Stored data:
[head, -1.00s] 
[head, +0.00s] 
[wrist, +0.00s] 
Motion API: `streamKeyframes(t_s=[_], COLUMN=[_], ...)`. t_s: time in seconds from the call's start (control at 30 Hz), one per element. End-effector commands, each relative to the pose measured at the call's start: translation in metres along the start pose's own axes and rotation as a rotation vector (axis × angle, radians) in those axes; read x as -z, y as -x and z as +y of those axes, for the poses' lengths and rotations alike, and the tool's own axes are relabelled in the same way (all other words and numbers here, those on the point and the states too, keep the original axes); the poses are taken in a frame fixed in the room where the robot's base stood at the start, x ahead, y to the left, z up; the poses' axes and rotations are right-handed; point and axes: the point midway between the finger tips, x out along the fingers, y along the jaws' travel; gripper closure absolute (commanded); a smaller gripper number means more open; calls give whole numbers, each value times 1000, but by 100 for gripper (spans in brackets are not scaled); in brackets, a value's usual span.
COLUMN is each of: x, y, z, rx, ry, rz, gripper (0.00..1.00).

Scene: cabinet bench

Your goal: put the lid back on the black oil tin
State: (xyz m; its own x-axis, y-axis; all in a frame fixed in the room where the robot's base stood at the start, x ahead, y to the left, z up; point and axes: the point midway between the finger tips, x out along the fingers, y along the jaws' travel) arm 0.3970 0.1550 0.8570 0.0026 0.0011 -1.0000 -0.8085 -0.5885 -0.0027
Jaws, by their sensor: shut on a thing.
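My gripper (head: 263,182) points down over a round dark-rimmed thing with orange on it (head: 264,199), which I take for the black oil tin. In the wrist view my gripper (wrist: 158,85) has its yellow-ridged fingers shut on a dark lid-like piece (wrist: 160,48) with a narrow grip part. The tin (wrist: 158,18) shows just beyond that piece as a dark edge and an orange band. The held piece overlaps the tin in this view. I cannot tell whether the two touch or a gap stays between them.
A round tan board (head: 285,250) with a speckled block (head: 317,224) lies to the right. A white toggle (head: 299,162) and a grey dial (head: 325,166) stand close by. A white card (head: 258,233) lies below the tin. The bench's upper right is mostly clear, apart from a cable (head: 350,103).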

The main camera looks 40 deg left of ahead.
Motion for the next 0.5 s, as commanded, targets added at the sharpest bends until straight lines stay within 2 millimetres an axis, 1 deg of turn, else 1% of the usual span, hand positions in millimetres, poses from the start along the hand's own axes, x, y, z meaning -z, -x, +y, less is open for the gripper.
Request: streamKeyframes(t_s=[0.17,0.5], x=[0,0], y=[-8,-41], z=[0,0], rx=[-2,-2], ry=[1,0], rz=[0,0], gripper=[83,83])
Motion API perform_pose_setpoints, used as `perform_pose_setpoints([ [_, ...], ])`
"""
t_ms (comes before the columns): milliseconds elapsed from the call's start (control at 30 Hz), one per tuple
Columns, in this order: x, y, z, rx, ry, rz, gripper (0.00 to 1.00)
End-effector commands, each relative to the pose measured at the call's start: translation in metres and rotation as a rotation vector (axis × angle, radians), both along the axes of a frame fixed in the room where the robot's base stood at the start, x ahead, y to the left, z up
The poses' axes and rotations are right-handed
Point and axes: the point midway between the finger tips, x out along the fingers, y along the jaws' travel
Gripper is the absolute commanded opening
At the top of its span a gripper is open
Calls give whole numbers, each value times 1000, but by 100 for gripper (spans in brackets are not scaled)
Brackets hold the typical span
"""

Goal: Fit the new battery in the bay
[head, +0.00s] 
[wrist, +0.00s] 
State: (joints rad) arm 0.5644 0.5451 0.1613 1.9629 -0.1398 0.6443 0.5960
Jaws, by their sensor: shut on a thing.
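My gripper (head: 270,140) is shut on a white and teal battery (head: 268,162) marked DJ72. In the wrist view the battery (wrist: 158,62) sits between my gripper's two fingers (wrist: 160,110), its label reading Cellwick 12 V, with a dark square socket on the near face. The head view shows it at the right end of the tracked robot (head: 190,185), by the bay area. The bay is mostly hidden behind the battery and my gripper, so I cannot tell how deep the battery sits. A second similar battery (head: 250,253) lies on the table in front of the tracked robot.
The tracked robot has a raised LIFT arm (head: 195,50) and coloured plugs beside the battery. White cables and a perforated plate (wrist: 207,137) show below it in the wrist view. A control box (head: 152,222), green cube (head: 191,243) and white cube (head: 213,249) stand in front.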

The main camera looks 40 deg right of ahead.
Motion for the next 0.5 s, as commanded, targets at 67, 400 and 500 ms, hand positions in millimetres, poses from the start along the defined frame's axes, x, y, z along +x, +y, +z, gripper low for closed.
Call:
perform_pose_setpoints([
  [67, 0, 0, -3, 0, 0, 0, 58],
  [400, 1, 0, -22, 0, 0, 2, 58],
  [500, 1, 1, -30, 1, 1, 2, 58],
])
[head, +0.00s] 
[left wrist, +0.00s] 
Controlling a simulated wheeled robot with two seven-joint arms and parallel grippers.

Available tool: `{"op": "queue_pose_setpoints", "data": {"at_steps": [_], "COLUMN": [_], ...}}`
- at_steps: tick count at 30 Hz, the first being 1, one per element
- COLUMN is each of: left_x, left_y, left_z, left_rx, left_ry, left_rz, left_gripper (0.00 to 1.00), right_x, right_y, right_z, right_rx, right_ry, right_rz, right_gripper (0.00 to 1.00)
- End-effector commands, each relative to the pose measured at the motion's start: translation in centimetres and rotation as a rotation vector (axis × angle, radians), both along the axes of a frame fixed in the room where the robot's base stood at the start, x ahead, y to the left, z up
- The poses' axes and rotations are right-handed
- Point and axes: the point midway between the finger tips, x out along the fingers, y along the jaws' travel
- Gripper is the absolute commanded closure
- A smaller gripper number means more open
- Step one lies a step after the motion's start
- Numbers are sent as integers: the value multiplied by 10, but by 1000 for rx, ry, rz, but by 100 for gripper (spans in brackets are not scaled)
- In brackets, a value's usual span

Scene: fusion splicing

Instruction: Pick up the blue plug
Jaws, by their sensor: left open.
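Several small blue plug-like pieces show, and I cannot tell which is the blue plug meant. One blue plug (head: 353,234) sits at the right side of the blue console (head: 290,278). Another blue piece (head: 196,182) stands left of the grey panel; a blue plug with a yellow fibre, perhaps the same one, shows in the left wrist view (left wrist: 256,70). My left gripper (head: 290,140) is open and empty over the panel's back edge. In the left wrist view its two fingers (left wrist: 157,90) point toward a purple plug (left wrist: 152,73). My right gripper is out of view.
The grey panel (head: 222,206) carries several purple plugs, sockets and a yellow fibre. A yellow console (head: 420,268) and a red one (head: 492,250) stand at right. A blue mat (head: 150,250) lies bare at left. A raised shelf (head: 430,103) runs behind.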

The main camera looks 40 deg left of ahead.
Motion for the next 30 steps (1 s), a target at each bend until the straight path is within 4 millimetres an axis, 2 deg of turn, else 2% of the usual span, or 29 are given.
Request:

▶ [Goal]:
Extract all lines as given.

▶ [Right answer]:
[head, -1.00s] 
[head, +0.00s] 
[wrist, +0.00s] 
Motion API: `streamKeyframes(t_s=[_], COLUMN=[_], ...)`. t_s: time in seconds from the call's start (control at 30 Hz), one per element. End-effector commands, each relative to the pose measured at the call's start: translation in metres along the start pose's own axes and rotation as a rotation vector (axis × angle, radians) in those axes; read x as -z, y as -x and z as +y of those axes, for the poses' lengths and rotations alike, and the tool's own axes are relabelled in the same way (all other words and numbers here, those on the point and the states too, keep the original axes); the poses are taken in a frame fixed in the room where the robot's base stood at the start, x ahead, y to the left, z up; the poses' axes and rotations are right-handed; point and axes: the point midway between the finger tips, x out along the fingers, y along the jaws' travel; gripper closure absolute (commanded); a smaller gripper number means more open; calls give whole numbers, each value times 1000, but by 100 for gripper (spans in brackets are not scaled); in brackets, a value's usual span.
COLUMN is each of: x, y, z, rx, ry, rz, gripper (0.00..1.00).

Scene: cabinet bench

Your goal: put the lid back on the black oil tin
State: (xyz m; its own x-axis, y-axis; all in a frame fixed in the room where the robot's base stood at the start, x ahead, y to the left, z up; point and axes: the point midway between the finger tips, x out along the fingers, y along the jaws' travel) arm 0.3970 0.1550 0.8570 0.0026 0.0011 -1.0000 -0.8085 -0.5885 -0.0027
Jaws, by their sensor: shut on a thing.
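My gripper (head: 263,182) points down over a round dark-rimmed thing with orange on it (head: 264,199), which I take for the black oil tin. In the wrist view my gripper (wrist: 158,85) has its yellow-ridged fingers shut on a dark lid-like piece (wrist: 160,48) with a narrow grip part. The tin (wrist: 158,18) shows just beyond that piece as a dark edge and an orange band. The held piece overlaps the tin in this view. I cannot tell whether the two touch or a gap stays between them.
A round tan board (head: 285,250) with a speckled block (head: 317,224) lies to the right. A white toggle (head: 299,162) and a grey dial (head: 325,166) stand close by. A white card (head: 258,233) lies below the tin. The bench's upper right is mostly clear, apart from a cable (head: 350,103).

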The main camera looks 40 deg left of ahead.
Motion for the next 0.5 s, as commanded, targets added at the sharpest bends until straight lines stay within 2 millimetres an axis, 1 deg of turn, else 1% of the usual span, hand positions in millimetres, poses from the start along the hand's own axes, x, y, z meaning -z, -x, +y, less is open for the gripper.
Request: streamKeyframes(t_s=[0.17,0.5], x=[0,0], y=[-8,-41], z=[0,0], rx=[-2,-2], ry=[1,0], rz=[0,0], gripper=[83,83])
Motion API perform_pose_setpoints, used as `perform_pose_setpoints([ [_, ...], ])`
"""
t_ms (comes before the columns): milliseconds elapsed from the call's start (control at 30 Hz), one per tuple
Columns, in this order: x, y, z, rx, ry, rz, gripper (0.00 to 1.00)
End-effector commands, each relative to the pose measured at the call's start: translation in metres and rotation as a rotation vector (axis × angle, radians), both along the axes of a frame fixed in the room where the robot's base stood at the start, x ahead, y to the left, z up
The poses' axes and rotations are right-handed
Point and axes: the point midway between the finger tips, x out along the fingers, y along the jaws' travel
Gripper is the absolute commanded opening
At the top of its span a gripper is open
Calls give whole numbers, each value times 1000, but by 100 for gripper (spans in brackets are not scaled)
Brackets hold the typical span
"""

Goal: Fit the new battery in the bay
[head, +0.00s] 
[wrist, +0.00s] 
State: (joints rad) arm 0.5644 0.5451 0.1613 1.9629 -0.1398 0.6443 0.5960
Jaws, by their sensor: shut on a thing.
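My gripper (head: 270,140) is shut on a white and teal battery (head: 268,162) marked DJ72. In the wrist view the battery (wrist: 158,62) sits between my gripper's two fingers (wrist: 160,110), its label reading Cellwick 12 V, with a dark square socket on the near face. The head view shows it at the right end of the tracked robot (head: 190,185), by the bay area. The bay is mostly hidden behind the battery and my gripper, so I cannot tell how deep the battery sits. A second similar battery (head: 250,253) lies on the table in front of the tracked robot.
The tracked robot has a raised LIFT arm (head: 195,50) and coloured plugs beside the battery. White cables and a perforated plate (wrist: 207,137) show below it in the wrist view. A control box (head: 152,222), green cube (head: 191,243) and white cube (head: 213,249) stand in front.

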The main camera looks 40 deg right of ahead.
Motion for the next 0.5 s, as commanded, targets at 67, 400 and 500 ms, hand positions in millimetres, poses from the start along the defined frame's axes, x, y, z along +x, +y, +z, gripper low for closed.
Call:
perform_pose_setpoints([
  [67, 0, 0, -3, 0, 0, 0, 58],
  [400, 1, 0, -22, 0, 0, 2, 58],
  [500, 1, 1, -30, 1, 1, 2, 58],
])
[head, +0.00s] 
[left wrist, +0.00s] 
Controlling a simulated wheeled robot with two seven-joint arms and parallel grippers.

Available tool: `{"op": "queue_pose_setpoints", "data": {"at_steps": [_], "COLUMN": [_], ...}}`
- at_steps: tick count at 30 Hz, the first being 1, one per element
- COLUMN is each of: left_x, left_y, left_z, left_rx, left_ry, left_rz, left_gripper (0.00 to 1.00), right_x, right_y, right_z, right_rx, right_ry, right_rz, right_gripper (0.00 to 1.00)
- End-effector commands, each relative to the pose measured at the motion's start: translation in centimetres and rotation as a rotation vector (axis × angle, radians), both along the axes of a frame fixed in the room where the robot's base stood at the start, x ahead, y to the left, z up
- The poses' axes and rotations are right-handed
- Point and axes: the point midway between the finger tips, x out along the fingers, y along the jaws' travel
- Gripper is the absolute commanded closure
- A smaller gripper number means more open
- Step one lies a step after the motion's start
- Numbers are sent as integers: the value multiplied by 10, but by 1000 for rx, ry, rz, but by 100 for gripper (spans in brackets are not scaled)
- In brackets, a value's usual span

Scene: fusion splicing

Instruction: Pick up the blue plug
Jaws, by their sensor: left open.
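Several small blue plug-like pieces show, and I cannot tell which is the blue plug meant. One blue plug (head: 353,234) sits at the right side of the blue console (head: 290,278). Another blue piece (head: 196,182) stands left of the grey panel; a blue plug with a yellow fibre, perhaps the same one, shows in the left wrist view (left wrist: 256,70). My left gripper (head: 290,140) is open and empty over the panel's back edge. In the left wrist view its two fingers (left wrist: 157,90) point toward a purple plug (left wrist: 152,73). My right gripper is out of view.
The grey panel (head: 222,206) carries several purple plugs, sockets and a yellow fibre. A yellow console (head: 420,268) and a red one (head: 492,250) stand at right. A blue mat (head: 150,250) lies bare at left. A raised shelf (head: 430,103) runs behind.

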The main camera looks 40 deg left of ahead.
Motion for the next 30 steps (1 s), a target at each bend until the straight path is within 4 millimetres an axis, 2 deg of turn, else 2% of the usual span, or 29 are given.
Request:

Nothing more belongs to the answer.